Aim -> Repeat the lines of the data that follow, please, starting at the first and stopping after the one with "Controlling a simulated".
-- begin Data block --
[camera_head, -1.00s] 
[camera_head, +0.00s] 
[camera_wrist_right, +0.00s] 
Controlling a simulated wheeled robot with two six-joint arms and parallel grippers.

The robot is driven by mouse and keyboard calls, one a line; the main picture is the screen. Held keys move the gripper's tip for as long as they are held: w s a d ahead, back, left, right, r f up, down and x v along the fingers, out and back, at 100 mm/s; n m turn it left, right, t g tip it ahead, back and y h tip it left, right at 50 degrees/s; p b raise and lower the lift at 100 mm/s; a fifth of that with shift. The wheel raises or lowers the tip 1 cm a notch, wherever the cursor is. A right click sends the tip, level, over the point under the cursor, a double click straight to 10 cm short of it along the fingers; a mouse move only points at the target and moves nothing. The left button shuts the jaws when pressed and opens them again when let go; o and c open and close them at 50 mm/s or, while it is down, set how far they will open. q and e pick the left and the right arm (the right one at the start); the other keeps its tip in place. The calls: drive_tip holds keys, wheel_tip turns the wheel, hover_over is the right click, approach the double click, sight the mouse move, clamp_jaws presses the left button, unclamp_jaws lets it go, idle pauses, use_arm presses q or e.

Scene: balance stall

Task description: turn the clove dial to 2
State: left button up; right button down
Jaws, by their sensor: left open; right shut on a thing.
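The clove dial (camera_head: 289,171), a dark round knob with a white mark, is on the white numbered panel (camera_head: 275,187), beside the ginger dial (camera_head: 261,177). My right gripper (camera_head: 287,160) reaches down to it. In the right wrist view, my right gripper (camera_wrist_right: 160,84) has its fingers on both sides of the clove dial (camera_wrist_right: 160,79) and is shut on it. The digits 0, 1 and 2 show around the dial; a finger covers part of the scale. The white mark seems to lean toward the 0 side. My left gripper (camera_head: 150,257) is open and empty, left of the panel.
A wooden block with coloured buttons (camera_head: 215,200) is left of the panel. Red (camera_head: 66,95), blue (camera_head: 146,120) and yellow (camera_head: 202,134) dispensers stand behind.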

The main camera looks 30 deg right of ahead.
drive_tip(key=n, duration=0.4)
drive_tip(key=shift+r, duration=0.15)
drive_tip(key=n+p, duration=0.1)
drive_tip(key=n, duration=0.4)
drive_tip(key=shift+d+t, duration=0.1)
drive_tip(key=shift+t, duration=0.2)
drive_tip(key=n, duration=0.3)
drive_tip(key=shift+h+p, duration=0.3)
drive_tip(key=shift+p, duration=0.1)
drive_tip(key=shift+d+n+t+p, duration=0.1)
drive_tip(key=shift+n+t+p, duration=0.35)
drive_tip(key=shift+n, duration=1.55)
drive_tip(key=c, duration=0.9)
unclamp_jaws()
-- end Data block --
Written reply ->
[camera_head, -1.00s] 
[camera_head, +0.00s] 
[camera_wrist_right, +0.00s] 
Controlling a simulated wheeled robot with two six-joint arms and parallel grippers.

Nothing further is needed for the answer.